### Information given
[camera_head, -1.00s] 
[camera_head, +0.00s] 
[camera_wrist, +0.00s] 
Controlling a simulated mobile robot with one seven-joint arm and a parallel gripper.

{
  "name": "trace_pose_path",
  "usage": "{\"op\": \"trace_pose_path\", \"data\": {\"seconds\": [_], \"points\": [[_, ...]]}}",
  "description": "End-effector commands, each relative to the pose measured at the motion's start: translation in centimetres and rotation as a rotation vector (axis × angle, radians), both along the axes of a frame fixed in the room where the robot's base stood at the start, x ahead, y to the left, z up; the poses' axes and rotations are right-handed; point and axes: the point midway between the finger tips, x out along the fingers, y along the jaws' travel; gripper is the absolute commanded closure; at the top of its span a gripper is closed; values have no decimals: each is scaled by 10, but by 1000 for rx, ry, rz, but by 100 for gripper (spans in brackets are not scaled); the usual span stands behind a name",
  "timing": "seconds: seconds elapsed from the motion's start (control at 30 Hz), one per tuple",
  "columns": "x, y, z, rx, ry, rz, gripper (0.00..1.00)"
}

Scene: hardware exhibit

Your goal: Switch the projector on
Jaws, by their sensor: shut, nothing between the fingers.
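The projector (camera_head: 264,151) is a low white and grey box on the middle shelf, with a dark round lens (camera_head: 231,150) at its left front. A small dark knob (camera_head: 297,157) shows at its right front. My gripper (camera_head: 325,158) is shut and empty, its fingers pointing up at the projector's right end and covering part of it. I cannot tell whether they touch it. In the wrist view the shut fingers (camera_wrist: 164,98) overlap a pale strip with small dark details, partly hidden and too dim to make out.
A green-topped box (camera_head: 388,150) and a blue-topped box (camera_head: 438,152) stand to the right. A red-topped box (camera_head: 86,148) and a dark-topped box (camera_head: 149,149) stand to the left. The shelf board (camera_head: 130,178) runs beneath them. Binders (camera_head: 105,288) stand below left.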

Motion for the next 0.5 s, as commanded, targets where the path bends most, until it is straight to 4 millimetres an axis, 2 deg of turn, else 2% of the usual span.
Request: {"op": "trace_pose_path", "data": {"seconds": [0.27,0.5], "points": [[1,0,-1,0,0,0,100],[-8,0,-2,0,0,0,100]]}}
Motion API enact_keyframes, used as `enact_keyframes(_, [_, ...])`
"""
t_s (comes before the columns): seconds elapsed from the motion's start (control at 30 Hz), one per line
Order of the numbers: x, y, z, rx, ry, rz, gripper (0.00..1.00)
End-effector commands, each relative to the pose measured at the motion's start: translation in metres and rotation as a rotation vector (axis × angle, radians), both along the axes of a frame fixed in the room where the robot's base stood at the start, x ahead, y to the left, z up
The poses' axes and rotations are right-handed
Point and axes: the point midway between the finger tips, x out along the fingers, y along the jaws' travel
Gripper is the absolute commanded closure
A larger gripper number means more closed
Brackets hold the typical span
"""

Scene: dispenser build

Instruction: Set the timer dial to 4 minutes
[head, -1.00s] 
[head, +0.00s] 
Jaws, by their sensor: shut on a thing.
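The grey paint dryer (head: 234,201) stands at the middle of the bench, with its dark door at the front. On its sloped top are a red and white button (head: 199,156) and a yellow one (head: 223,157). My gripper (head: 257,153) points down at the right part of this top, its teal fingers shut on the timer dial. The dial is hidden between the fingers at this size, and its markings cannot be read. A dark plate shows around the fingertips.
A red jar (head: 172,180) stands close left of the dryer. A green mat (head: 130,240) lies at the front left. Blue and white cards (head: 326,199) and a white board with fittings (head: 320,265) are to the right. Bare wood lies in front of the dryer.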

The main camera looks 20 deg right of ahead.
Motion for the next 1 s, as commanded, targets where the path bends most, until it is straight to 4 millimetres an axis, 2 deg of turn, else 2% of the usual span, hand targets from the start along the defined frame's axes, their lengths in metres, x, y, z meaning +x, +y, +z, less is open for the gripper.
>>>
######
• **Your instructions**
In this exercise, repeat all entries exactly.

• **Expected answer**
[camera_head, -1.00s] 
[camera_head, +0.00s] 
[camera_wrist, +0.00s] 
Controlling a simulated mobile robot with one seven-joint arm and a parallel gripper.

{
  "name": "trace_pose_path",
  "usage": "{\"op\": \"trace_pose_path\", \"data\": {\"seconds\": [_], \"points\": [[_, ...]]}}",
  "description": "End-effector commands, each relative to the pose measured at the motion's start: translation in centimetres and rotation as a rotation vector (axis × angle, radians), both along the axes of a frame fixed in the room where the robot's base stood at the start, x ahead, y to the left, z up; the poses' axes and rotations are right-handed; point and axes: the point midway between the finger tips, x out along the fingers, y along the jaws' travel; gripper is the absolute commanded closure; at the top of its span a gripper is closed; values have no decimals: each is scaled by 10, but by 1000 for rx, ry, rz, but by 100 for gripper (spans in brackets are not scaled); the usual span stands behind a name",
  "timing": "seconds: seconds elapsed from the motion's start (control at 30 Hz), one per tuple",
  "columns": "x, y, z, rx, ry, rz, gripper (0.00..1.00)"
}

Scene: hardware exhibit

Your goal: Switch the projector on
Jaws, by their sensor: shut, nothing between the fingers.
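The projector (camera_head: 264,151) is a low white and grey box on the middle shelf, with a dark round lens (camera_head: 231,150) at its left front. A small dark knob (camera_head: 297,157) shows at its right front. My gripper (camera_head: 325,158) is shut and empty, its fingers pointing up at the projector's right end and covering part of it. I cannot tell whether they touch it. In the wrist view the shut fingers (camera_wrist: 164,98) overlap a pale strip with small dark details, partly hidden and too dim to make out.
A green-topped box (camera_head: 388,150) and a blue-topped box (camera_head: 438,152) stand to the right. A red-topped box (camera_head: 86,148) and a dark-topped box (camera_head: 149,149) stand to the left. The shelf board (camera_head: 130,178) runs beneath them. Binders (camera_head: 105,288) stand below left.

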Motion for the next 0.5 s, as commanded, targets where the path bends most, until it is straight to 4 millimetres an axis, 2 deg of turn, else 2% of the usual span.
Request: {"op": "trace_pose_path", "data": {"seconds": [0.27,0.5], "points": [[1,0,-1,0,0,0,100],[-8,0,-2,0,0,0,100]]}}
Motion API enact_keyframes, used as `enact_keyframes(_, [_, ...])`
"""
t_s (comes before the columns): seconds elapsed from the motion's start (control at 30 Hz), one per line
Order of the numbers: x, y, z, rx, ry, rz, gripper (0.00..1.00)
End-effector commands, each relative to the pose measured at the motion's start: translation in metres and rotation as a rotation vector (axis × angle, radians), both along the axes of a frame fixed in the room where the robot's base stood at the start, x ahead, y to the left, z up
The poses' axes and rotations are right-handed
Point and axes: the point midway between the finger tips, x out along the fingers, y along the jaws' travel
Gripper is the absolute commanded closure
A larger gripper number means more closed
Brackets hold the typical span
"""

Scene: dispenser build

Instruction: Set the timer dial to 4 minutes
[head, -1.00s] 
[head, +0.00s] 
Jaws, by their sensor: shut on a thing.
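The grey paint dryer (head: 234,201) stands at the middle of the bench, with its dark door at the front. On its sloped top are a red and white button (head: 199,156) and a yellow one (head: 223,157). My gripper (head: 257,153) points down at the right part of this top, its teal fingers shut on the timer dial. The dial is hidden between the fingers at this size, and its markings cannot be read. A dark plate shows around the fingertips.
A red jar (head: 172,180) stands close left of the dryer. A green mat (head: 130,240) lies at the front left. Blue and white cards (head: 326,199) and a white board with fittings (head: 320,265) are to the right. Bare wood lies in front of the dryer.

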The main camera looks 20 deg right of ahead.
Motion for the next 1 s, as commanded, targets where the path bends most, until it is straight to 4 millimetres an axis, 2 deg of turn, else 2% of the usual span, hand targets from the start along the defined frame's axes, their lengths in metres, x, y, z meaning +x, +y, +z, less is open for the gripper.
>>>

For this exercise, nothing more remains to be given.